On this dayOct 11, 1921
Texas Officers Shoot to Death Handcuffed Black Man Running from a White Mob
On October 11, 1921, Tarrant County Sheriff Carl Smith and Deputy Tom Snow shot David Bunn, a handcuffed Black man, as he fled to escape a white lynch mob.
Four days before these officers shot Mr. Bunn, white mobs made three separate attempts to lynch him. On October 7, a mob of over 500 white men, women, and children surrounded the Tarrant County Jail, where Sheriff Carl Smith stood guard. The mob selected a committee of 15 white men to carry out the lynching, and Sheriff Smith permitted them to enter the jail. Finding no evidence of Mr. Bunn in that jail, the crowd selected a new lynching committee, whose members broke into the Fort Worth City Jail. After inspecting that jail and failing to locate Mr. Bunn, 21 white men got in their cars and drove across the county line to Dallas, intent on seizing Mr. Bunn from the Dallas County Jail and lynching him, but they failed in their attempt.
Threats of a future lynching continued to circulate in Dallas and Tarrant counties over the next several days. Sheriff Smith and Deputy Snow knew that white mobs intended to kidnap and lynch Mr. Bunn as they transported him from the Dallas County Jail to the Tarrant County Courthouse, so they planned to move him in the early morning hours, allegedly to avoid detection.
At 2:30 am on the morning of October 11, the officers handcuffed Mr. Bunn and loaded him into a police car. Mr. Bunn sat in terror as they drove, even saying to the officers that he feared being lynched. As they crossed the county line near Arlington, Sheriff Smith observed four automobiles approaching, and identified these vehicles as members of the lynch mob, saying to Mr. Bunn “I think that’s them...”
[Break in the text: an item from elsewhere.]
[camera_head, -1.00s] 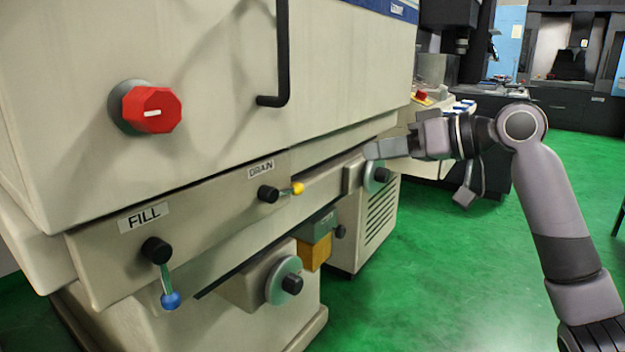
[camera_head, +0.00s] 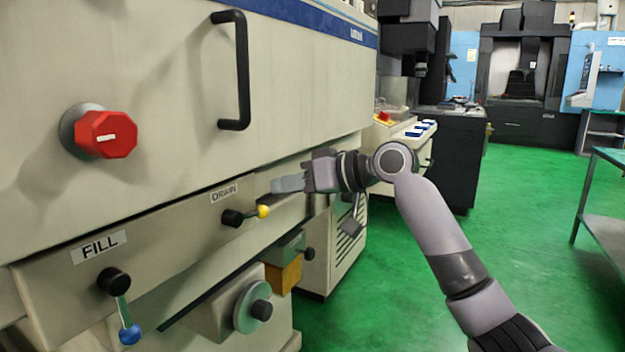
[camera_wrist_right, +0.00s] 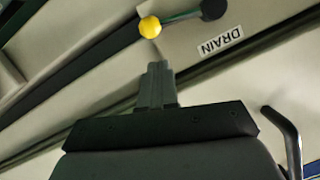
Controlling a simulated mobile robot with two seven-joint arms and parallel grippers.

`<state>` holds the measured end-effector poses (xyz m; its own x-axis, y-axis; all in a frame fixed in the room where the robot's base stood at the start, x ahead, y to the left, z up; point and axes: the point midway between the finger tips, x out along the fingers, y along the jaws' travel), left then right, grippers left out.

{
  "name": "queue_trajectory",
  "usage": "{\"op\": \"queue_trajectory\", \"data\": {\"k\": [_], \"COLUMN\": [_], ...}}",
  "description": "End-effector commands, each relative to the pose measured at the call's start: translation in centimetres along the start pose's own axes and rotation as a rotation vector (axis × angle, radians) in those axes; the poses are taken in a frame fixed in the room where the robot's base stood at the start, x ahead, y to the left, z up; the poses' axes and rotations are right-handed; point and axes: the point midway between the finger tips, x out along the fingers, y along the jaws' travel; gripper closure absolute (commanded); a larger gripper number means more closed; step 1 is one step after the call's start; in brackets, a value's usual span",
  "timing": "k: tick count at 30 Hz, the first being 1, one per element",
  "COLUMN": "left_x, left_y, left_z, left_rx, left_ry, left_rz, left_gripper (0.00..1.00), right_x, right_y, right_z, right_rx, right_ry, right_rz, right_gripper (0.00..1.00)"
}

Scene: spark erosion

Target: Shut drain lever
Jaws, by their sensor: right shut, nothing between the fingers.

Fearing for his life, Mr. Bunn jumped, in handcuffs, from the police car. Rather than capture Mr. Bunn and return him to their car, Sheriff Smith and Deputy Snow shot and killed him as the mob approached. Four bullets were lodged in his body before Mr. Bunn fell into a roadside ditch and died. No one faced charges or accountability for Mr. Bunn’s murder.